** begin Source material **

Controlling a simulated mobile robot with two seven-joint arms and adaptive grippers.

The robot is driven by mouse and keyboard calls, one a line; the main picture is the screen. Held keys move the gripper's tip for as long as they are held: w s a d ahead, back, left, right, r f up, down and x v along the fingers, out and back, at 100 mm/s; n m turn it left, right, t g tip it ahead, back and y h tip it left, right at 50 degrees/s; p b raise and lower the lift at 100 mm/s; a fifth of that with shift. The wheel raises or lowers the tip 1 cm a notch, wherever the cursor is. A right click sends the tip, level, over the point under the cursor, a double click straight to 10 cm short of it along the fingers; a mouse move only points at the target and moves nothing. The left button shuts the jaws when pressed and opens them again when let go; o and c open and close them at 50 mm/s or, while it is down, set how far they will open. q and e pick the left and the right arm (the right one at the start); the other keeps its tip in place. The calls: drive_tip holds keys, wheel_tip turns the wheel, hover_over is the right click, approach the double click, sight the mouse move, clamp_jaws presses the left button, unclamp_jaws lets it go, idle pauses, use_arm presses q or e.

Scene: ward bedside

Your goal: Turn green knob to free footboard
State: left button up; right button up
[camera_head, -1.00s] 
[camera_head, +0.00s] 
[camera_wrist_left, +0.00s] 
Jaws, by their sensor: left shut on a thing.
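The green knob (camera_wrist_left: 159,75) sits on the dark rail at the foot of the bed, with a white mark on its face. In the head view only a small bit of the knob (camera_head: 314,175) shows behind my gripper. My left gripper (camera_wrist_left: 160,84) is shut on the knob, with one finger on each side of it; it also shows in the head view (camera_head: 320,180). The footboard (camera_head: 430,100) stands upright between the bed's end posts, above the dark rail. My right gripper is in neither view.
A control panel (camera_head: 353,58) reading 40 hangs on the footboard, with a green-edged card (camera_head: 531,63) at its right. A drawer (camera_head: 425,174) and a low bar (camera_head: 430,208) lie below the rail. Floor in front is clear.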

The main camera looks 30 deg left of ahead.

** end Source material **

▶ **Work to be completed**: Your task is to give again the lines from the one containing "Scene: ward bedside" to the one containing "[camera_wrist_left, +0.00s]", both lines included, exactly and without anything added.

▶ **Final result**:
Scene: ward bedside

Your goal: Turn green knob to free footboard
State: left button up; right button up
[camera_head, -1.00s] 
[camera_head, +0.00s] 
[camera_wrist_left, +0.00s] 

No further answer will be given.